* _Exercise aim_: All lines in which the word "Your" occurs are to be extracted.

* _Dataset content_:

──────

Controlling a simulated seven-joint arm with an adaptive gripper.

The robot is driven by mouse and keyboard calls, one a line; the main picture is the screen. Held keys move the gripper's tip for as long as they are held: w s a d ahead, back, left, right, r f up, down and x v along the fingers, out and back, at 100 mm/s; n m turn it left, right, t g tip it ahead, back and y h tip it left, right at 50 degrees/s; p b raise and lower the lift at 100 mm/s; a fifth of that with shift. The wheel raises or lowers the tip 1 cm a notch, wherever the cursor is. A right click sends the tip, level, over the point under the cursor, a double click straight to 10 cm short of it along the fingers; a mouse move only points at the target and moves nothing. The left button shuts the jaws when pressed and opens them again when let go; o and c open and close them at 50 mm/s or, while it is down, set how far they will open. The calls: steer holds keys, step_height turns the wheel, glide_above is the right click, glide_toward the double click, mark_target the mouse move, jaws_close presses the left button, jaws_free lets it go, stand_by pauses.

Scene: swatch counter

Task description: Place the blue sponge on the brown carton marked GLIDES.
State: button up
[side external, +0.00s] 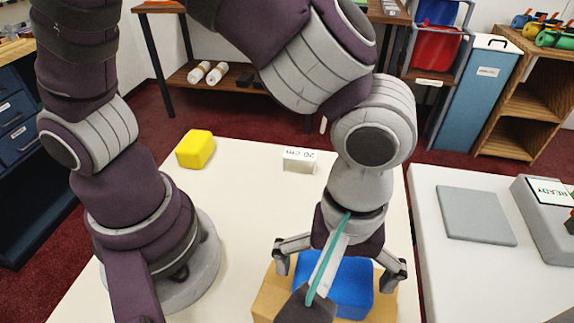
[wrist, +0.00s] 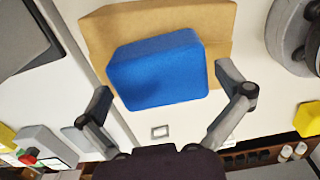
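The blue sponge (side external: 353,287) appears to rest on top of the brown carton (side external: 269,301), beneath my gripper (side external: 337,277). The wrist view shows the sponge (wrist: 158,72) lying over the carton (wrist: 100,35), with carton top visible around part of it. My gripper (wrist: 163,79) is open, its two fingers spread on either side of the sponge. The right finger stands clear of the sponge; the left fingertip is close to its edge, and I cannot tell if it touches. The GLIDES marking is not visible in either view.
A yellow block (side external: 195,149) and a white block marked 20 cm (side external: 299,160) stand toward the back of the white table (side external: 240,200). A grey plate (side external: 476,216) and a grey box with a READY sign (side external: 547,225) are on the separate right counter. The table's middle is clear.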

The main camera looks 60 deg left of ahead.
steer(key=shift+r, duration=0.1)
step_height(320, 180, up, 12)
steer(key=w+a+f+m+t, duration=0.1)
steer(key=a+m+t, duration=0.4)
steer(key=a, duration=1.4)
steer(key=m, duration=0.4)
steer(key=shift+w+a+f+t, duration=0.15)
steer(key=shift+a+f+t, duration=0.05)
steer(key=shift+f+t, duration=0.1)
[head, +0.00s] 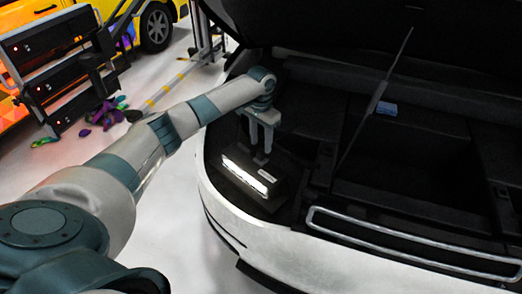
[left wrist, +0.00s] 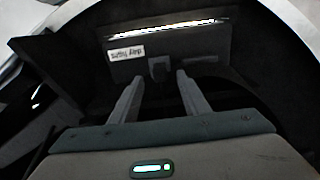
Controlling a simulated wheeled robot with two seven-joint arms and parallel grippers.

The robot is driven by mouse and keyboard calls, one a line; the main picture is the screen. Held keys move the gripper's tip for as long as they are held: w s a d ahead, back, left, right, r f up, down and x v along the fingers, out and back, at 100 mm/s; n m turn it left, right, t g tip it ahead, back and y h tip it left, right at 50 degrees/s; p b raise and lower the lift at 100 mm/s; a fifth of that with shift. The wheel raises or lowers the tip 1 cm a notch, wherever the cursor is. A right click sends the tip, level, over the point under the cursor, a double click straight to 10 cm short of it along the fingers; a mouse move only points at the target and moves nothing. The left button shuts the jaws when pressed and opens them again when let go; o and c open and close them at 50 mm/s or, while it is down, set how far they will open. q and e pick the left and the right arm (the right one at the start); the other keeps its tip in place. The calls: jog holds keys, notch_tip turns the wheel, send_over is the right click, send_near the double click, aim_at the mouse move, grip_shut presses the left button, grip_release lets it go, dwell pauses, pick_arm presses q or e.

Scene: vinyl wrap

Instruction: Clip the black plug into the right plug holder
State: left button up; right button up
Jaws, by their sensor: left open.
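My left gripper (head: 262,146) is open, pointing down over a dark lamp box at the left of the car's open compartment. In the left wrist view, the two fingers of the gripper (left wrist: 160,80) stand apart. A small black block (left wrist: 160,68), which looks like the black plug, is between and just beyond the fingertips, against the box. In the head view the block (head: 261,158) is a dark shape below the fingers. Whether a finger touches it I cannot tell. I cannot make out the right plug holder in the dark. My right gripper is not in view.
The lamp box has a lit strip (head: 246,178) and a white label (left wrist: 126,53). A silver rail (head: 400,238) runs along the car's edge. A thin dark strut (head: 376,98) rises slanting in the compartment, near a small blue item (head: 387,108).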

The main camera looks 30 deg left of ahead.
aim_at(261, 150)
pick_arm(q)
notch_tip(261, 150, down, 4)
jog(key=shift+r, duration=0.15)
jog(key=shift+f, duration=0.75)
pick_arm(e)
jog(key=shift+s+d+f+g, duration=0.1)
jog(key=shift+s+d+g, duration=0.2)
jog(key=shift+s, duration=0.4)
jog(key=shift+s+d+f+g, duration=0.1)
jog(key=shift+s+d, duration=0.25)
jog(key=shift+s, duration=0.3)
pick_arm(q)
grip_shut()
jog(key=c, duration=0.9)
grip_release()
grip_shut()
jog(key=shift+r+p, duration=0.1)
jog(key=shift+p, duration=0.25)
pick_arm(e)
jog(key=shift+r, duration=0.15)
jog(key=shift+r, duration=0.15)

──────

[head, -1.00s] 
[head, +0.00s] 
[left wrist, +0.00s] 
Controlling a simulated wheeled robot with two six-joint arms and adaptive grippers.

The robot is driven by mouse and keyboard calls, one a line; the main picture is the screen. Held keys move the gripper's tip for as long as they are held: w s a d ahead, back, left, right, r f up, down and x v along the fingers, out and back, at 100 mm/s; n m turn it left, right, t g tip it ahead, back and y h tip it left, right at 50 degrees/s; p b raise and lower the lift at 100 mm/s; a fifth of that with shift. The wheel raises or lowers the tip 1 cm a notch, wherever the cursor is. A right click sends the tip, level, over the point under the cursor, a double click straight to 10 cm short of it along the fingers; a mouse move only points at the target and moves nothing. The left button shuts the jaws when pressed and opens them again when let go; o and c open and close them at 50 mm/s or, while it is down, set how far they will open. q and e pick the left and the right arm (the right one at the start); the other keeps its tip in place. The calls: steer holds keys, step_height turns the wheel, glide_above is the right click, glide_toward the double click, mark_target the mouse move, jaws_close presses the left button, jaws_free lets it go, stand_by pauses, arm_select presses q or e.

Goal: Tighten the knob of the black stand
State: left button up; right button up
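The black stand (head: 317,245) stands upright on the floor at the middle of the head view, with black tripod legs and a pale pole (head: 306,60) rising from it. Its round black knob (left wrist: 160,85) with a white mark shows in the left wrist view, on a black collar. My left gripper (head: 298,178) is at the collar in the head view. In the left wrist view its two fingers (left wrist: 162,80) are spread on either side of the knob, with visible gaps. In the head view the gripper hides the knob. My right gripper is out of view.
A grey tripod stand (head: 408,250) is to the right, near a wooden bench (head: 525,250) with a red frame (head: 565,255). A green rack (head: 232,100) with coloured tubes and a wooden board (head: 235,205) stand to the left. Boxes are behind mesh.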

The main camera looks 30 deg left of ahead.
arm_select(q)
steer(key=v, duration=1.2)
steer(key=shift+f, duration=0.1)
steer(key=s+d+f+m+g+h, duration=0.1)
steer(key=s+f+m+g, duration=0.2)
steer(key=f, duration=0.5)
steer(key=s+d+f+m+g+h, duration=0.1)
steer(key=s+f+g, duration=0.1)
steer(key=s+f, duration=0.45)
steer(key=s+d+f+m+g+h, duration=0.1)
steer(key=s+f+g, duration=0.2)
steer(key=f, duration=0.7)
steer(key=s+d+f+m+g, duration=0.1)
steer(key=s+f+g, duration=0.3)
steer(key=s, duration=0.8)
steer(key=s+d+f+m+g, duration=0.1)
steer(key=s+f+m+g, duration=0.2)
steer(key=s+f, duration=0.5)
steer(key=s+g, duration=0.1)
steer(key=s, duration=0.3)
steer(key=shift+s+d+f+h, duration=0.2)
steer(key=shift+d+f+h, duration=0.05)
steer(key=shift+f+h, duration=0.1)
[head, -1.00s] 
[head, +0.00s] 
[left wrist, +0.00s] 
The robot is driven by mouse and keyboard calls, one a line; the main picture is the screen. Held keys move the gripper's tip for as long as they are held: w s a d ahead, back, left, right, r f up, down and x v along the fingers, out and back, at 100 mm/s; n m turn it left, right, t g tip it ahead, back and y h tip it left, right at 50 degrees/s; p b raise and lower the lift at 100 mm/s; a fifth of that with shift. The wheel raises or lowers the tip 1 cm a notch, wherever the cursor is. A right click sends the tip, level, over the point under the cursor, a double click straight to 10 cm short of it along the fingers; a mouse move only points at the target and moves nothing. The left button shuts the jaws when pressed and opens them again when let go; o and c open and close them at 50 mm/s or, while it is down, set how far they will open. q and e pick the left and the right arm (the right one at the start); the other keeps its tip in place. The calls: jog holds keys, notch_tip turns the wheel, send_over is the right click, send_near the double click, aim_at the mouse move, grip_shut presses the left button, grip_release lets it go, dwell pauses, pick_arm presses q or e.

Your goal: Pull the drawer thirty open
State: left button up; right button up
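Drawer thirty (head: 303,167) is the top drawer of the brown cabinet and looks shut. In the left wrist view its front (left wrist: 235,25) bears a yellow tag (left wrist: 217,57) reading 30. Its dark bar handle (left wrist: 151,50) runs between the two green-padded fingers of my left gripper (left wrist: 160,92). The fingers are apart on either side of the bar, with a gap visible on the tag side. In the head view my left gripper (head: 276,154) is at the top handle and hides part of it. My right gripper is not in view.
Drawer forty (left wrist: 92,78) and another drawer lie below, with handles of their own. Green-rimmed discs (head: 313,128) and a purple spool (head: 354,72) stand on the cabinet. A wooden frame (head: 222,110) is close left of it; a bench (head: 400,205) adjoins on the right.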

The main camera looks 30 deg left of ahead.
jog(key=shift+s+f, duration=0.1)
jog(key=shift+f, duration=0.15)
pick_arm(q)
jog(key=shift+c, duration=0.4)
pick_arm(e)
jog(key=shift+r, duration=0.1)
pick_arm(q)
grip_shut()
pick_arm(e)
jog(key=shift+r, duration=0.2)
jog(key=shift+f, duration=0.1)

──────

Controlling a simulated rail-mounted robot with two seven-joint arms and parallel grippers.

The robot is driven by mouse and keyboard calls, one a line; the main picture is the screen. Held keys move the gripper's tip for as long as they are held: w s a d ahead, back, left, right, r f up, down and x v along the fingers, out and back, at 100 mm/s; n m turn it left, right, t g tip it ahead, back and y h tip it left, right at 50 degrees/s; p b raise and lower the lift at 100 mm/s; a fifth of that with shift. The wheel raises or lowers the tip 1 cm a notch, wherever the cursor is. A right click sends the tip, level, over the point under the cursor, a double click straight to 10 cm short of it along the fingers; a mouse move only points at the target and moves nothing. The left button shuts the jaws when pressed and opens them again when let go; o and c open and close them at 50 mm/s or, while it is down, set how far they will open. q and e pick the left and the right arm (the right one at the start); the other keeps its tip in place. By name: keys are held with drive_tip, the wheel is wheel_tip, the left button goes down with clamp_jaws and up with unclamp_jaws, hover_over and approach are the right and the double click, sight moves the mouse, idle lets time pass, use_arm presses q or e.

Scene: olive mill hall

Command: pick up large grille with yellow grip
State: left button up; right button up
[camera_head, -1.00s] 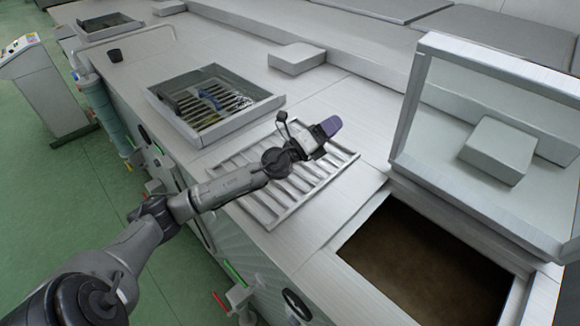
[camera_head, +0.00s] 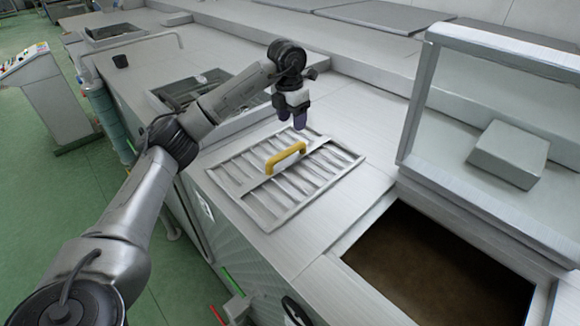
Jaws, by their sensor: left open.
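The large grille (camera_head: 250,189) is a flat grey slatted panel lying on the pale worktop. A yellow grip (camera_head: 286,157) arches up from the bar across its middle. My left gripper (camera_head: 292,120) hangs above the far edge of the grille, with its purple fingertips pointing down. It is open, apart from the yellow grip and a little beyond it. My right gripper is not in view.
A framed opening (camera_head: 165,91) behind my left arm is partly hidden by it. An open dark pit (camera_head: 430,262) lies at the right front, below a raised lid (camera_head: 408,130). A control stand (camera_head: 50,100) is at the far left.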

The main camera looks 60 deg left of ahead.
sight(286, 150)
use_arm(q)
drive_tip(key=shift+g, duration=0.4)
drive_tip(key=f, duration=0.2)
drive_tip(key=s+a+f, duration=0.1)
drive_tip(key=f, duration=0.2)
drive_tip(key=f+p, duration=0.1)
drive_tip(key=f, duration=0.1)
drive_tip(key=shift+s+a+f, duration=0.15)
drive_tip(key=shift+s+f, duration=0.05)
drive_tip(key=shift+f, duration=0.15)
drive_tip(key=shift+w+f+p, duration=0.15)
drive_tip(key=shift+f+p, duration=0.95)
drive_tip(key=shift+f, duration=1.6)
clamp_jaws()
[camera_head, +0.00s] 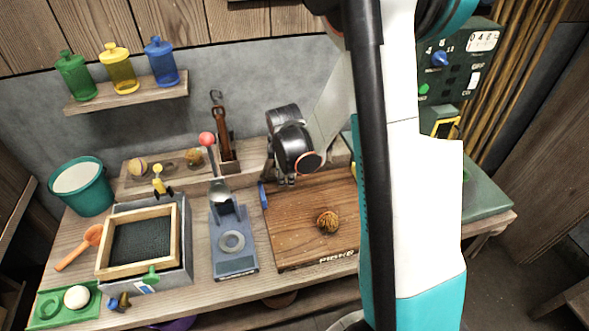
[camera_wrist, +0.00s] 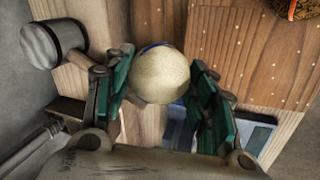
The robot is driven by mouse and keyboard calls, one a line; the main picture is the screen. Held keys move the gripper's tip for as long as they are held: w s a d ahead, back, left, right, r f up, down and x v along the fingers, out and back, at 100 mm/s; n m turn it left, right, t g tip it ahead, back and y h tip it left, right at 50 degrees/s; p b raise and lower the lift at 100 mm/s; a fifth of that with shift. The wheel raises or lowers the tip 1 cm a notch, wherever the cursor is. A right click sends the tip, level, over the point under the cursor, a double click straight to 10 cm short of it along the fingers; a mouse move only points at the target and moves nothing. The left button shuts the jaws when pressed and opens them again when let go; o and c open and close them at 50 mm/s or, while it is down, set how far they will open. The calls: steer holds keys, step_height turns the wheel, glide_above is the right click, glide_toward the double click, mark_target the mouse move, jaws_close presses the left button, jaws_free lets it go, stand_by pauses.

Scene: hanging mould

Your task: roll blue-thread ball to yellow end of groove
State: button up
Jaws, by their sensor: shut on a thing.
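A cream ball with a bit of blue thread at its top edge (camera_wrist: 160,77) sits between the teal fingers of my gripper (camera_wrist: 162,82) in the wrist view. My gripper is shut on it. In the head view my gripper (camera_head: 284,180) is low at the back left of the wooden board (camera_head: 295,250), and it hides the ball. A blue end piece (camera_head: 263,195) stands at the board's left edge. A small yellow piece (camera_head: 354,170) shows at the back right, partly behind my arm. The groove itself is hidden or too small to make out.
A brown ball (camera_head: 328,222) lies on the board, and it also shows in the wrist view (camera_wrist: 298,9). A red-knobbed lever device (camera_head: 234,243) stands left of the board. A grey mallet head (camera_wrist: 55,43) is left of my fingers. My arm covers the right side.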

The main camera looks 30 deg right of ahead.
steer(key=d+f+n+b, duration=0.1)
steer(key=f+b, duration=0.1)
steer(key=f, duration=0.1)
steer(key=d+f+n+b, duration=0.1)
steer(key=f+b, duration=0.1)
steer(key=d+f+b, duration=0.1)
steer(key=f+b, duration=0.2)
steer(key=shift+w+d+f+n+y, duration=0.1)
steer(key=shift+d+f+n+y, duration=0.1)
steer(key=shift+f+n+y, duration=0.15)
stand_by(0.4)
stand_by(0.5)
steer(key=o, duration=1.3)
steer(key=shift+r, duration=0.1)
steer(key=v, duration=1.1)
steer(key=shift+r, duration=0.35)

──────

* _Output below_:
Your goal: Pull the drawer thirty open
Your task: roll blue-thread ball to yellow end of groove

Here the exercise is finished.